**SHORT EXERCISE**
Repeat only the lines below from the one that contains "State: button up" through the final line, exactly. Omit pictures.
-- Begin --
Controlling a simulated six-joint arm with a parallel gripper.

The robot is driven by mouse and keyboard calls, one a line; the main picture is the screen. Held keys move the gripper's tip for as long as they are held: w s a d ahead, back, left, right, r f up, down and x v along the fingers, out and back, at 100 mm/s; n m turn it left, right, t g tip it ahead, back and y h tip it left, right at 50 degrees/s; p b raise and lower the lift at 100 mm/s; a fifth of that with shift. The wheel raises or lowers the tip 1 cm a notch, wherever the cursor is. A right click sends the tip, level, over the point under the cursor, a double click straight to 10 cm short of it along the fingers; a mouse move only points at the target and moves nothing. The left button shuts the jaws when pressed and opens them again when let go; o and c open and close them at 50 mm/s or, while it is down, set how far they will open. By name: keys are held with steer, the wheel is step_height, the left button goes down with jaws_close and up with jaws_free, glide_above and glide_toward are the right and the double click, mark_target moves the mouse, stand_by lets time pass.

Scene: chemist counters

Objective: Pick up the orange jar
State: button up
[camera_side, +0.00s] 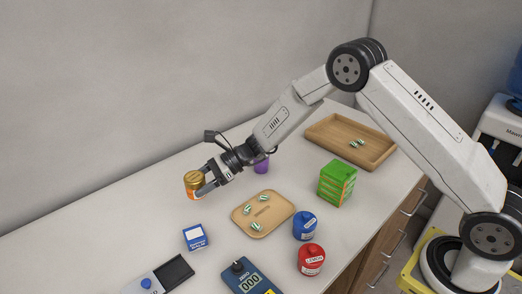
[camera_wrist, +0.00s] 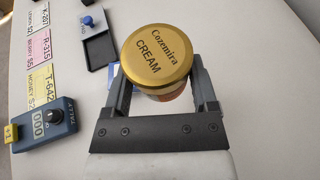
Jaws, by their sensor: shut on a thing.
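A blue-and-white box (camera_side: 195,237) stands in front of the jar. A purple item (camera_side: 262,166) stands behind my wrist.

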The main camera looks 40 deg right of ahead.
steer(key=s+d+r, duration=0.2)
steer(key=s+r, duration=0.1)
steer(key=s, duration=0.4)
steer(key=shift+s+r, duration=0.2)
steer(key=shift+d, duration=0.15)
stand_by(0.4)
-- End --
**RESPONSE**
State: button up
[camera_side, +0.00s] 
[camera_wrist, +0.00s] 
Jaws, by their sensor: shut on a thing.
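A blue-and-white box (camera_side: 195,237) stands in front of the jar. A purple item (camera_side: 262,166) stands behind my wrist.

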The main camera looks 40 deg right of ahead.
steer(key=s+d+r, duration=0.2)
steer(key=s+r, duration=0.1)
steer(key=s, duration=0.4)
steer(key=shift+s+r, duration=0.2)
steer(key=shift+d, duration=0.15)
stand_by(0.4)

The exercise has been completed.